Ce film est une sorte de road movie d’un loser solitaire dont la conversation peut être mortellement ennuyeuse. Il repose sur trois récits, dont deux sont imbriqués dans le premier. Celui-ci, le roman de Jonathan Coe à l’origine du film, The Terrible Privacy of Maxwell Sim (2010), a été traduit en français en 2011 sous le même titre que le film qui l’adapte. L’histoire s’appuie sur deux récits qui apparaissent comme une mise en abîme de l’antihéros solitaire : l’histoire vraie du navigateur solitaire et homme d’affaires Donald Crowhurst et celle de Jacques Sim, le père de François. Celui-ci invite son fils à lire un journal, celui d’un amour perdu, celui qui a mené à sa naissance par accident. Nous ne préciserons pas plus, car l’histoire est si particulière qu’il est préférable de la découvrir à l’écran, même si Vincent Lacoste qui interprète le François âgé de 20 ans n’est pas parfait, au contraire de son ami Francis (Félis Moati).
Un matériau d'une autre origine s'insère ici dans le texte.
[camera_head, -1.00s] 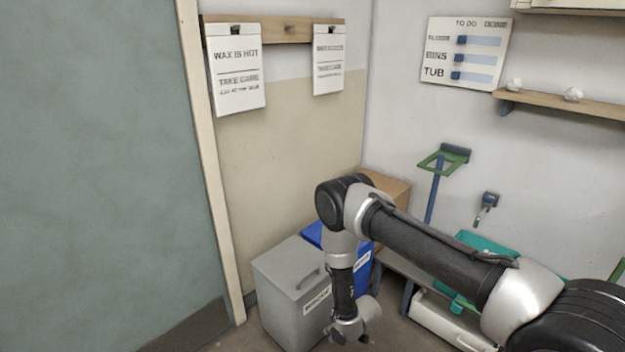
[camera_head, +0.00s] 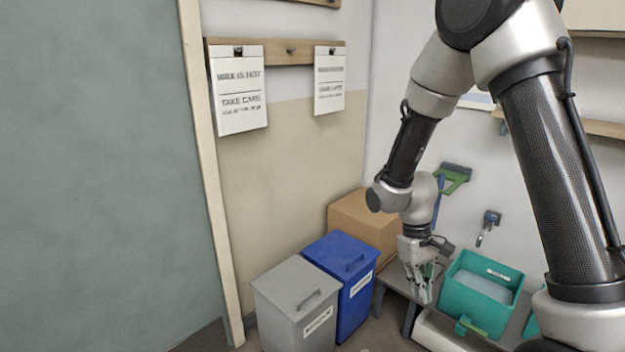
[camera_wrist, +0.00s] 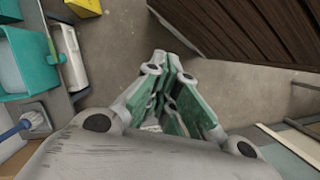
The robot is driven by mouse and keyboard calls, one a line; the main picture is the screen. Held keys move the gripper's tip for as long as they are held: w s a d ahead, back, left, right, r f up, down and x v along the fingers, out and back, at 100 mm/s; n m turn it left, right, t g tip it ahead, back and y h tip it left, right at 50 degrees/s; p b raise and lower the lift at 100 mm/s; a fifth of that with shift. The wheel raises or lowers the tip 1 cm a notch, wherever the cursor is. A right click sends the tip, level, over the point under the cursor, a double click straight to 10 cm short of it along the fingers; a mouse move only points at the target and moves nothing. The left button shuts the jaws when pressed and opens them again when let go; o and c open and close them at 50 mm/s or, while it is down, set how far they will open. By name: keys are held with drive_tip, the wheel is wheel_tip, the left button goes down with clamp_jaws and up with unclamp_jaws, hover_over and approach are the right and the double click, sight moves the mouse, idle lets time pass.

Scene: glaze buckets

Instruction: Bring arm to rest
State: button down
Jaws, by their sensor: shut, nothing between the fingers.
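My gripper (camera_head: 424,290) hangs below my raised arm in the head view, pointing down, in front of the low bench and just left of the teal tub. In the wrist view my gripper (camera_wrist: 172,72) has its green-padded fingers drawn together at the tips, with nothing between them. Grey floor shows beyond the fingertips there. My arm is bent, with its upper part rising out of the top of the head view.
A grey lidded bin (camera_head: 297,300) and a blue lidded bin (camera_head: 343,262) stand left of my gripper. A cardboard box (camera_head: 362,222) is behind them. A teal tub (camera_head: 482,290) sits on the bench at right. A dark slatted surface (camera_wrist: 255,40) is near the fingers.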

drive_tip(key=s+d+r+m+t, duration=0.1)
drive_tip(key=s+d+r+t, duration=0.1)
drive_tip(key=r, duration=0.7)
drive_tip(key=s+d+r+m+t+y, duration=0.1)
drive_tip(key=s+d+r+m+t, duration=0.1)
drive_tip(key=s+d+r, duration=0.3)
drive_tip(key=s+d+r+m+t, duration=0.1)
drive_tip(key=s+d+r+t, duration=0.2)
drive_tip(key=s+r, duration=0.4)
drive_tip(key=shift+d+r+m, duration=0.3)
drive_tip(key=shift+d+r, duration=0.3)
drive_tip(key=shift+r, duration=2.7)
Monsieur Sim, comme la carte du même nom est quelqu’un de terriblement bavard et ennuyeux. Dans un autre film, ce pourrait être un casse-pied qui menait le bal. Mais pour cela, il faut du monde, or il est bien seul, réduit à monologuer avec (la voix de) son GPS [qui lui n’est pas intelligent comme (celle de) l’ordinateur de Her]. Il est dépressif, mais a le souhait de s’en sortir ! Comment ? En mentant et fuyant comme le navigateur solitaire Donald Crowhurst (duquel le film reprend des images d’archives de navigation) ? Quelle sera la porte de sortie de Sim ? Lui faudra-t-il tourner en rond (les scènes de rond-point valent le détour, en interaction avec le GPS sans cesse en calcul d’itinéraire !) ou se retrouver sur une île déserte ? Quelle voix, sinon celle de Samuel (Mathieu Amalric), pourra être son vis-à-vis, voix off du navigateur dans le livre qu’il lui donne à lire, voix finale qui offre un avenir à construire, contrairement à celui que n’a pu créer son père Christian, pour s’être trompé de café à l’âge de 20 ans... mais lui a ainsi donné vie !?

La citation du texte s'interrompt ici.